Anglican Church Reverend June Dolley-Major has called on the church to allow for an independent investigation to be conducted into allegations of rape which she has laid against another priest from the church. She was allegedly raped by the fellow priest 18 years ago.
Reverend Dolley-Major suspended her most recent hunger strike in July when after years of non-action against the accused priest and during which time three case dockets went missing, the church finally agreed to reopen the case.
She joined a group of gender activists this morning outside the residence of Anglican Archbishop Thabo Makgoba in Bishopscourt, where they hung dozens of panties on the fence outside his home, as part of a protest in support of her.
“The Archbishop and the safer church basically are investigating themselves. The people on this panel are all priests or Anglicans, with the exception of one person and they all come from Johannesburg and I had major problems with that because no one can investigate themselves. You can’t be investigator, judge, and jury, of yourself,” says Dolley-Major.
Anglican Archbishop Thabo Makgoba’s office has described the protest as misdirected. In a statement, Makgoba says the church is committed to a fair and transparent process for all abuse cases.
He says the Church Commission is investigating the matter and it is unlikely that it will comment before they have reported back to the Revered Dolley-Major.
Meanwhile, a group of gender activists from various parts of Cape Town also staged a protest at the Athlone Stadium against ongoing Gender-Based Violence and child abuse in South Africa to commemorate Women’s Day.
The protestors say they demonstrated outside the stadium because it is located close to the studio of a well-known Cape Town jazz musician and music teacher who was recently arrested on a charge of rape. He is due to stand trial at the end of October for allegedly grooming and raping one of his young male students over several years.

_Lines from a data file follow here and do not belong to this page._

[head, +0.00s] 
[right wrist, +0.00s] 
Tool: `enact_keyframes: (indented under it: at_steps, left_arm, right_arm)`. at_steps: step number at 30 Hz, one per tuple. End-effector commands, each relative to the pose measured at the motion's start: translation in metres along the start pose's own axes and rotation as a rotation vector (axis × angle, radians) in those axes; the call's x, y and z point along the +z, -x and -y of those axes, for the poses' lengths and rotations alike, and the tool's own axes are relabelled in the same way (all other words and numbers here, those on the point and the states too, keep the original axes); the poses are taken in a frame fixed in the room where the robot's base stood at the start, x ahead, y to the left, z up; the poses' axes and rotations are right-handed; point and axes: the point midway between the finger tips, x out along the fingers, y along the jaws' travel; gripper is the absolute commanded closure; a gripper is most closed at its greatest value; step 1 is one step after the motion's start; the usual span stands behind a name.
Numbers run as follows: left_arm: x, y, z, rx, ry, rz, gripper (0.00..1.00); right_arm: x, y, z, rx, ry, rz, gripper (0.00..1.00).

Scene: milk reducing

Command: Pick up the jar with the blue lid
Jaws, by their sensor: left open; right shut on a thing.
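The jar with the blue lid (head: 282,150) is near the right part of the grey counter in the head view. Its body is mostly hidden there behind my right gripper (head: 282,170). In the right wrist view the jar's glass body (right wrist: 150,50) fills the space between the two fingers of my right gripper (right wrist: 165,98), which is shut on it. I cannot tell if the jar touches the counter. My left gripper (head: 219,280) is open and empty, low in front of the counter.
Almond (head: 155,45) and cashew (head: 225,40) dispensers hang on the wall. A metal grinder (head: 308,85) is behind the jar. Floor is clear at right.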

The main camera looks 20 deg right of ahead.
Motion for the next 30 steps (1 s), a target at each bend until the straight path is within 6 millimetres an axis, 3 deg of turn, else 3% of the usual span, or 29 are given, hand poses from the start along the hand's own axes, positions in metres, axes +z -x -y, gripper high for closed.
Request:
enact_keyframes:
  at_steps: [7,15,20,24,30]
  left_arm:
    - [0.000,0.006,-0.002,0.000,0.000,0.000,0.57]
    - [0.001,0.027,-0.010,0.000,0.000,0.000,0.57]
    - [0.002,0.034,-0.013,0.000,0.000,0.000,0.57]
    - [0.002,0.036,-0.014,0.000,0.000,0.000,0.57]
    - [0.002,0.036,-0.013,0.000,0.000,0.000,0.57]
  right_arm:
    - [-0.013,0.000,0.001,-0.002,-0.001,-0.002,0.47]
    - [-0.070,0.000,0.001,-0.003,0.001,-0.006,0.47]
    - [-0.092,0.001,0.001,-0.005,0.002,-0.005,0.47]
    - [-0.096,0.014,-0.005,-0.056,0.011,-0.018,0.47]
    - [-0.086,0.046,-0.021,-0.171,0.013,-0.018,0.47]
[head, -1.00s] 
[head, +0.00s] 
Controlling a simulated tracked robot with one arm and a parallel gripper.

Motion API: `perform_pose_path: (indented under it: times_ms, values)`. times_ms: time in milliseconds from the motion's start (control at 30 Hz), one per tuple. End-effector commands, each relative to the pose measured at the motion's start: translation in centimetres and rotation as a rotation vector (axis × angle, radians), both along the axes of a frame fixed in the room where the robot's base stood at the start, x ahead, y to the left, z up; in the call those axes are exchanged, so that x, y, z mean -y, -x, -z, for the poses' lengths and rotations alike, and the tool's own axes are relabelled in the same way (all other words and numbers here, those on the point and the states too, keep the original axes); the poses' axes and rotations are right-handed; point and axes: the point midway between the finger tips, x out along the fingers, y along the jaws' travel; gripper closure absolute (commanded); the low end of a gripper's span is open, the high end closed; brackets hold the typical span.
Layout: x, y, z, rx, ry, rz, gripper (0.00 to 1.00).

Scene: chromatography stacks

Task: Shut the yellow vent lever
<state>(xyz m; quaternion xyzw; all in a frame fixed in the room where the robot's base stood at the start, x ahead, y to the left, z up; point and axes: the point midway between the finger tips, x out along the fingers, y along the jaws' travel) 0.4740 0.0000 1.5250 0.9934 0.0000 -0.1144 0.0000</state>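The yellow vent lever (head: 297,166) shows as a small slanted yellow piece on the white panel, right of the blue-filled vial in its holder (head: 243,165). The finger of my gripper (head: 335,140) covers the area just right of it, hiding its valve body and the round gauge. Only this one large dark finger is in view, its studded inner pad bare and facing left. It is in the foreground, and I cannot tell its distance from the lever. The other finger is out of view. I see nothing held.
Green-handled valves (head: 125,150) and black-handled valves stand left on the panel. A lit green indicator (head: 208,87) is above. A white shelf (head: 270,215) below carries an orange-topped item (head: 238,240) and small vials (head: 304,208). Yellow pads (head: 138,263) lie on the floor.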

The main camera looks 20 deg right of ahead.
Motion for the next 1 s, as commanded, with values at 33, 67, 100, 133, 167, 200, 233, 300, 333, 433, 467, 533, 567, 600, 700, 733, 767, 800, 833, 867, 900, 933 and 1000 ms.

Non-Governmental Organisation, One Billion Rising, organised the protest.
“To the perpetrators out there, we see you and we will see you in court. Today, on this Women’s Day, it is about the children. The children of this country, the children of this community and also the children that have been victims of this heinous crime,” says the organisation’s Spokesperson, Lucinda Evans.
Although the activists commemorated Women’s Day, they say there will be no cause for celebration until they country can unmute the stereotypes and culture of silence that protects the rights of perpetrators rather than those of the victims.